Output exactly the lines that run from the line with "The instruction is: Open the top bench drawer" to the end of the material, both ends included, and no other lines.

★ ★ ★ ★

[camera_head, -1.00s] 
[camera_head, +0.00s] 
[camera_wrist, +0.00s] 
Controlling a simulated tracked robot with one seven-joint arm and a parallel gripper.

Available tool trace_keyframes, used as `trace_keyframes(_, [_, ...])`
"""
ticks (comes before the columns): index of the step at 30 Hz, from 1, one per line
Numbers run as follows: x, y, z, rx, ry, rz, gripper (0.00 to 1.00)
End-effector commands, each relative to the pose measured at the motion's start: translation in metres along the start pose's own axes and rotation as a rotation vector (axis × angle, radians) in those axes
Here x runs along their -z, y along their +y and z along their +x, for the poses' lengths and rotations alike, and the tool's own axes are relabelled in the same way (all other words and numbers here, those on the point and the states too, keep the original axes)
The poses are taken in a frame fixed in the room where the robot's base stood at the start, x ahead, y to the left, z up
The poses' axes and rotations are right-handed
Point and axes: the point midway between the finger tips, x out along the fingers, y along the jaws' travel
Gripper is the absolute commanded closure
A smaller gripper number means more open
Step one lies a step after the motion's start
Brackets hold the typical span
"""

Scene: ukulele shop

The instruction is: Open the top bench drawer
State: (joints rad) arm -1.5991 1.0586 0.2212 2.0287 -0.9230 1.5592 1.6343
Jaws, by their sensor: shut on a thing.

★ ★ ★ ★

*Reply*.
The instruction is: Open the top bench drawer
State: (joints rad) arm -1.5991 1.0586 0.2212 2.0287 -0.9230 1.5592 1.6343
Jaws, by their sensor: shut on a thing.

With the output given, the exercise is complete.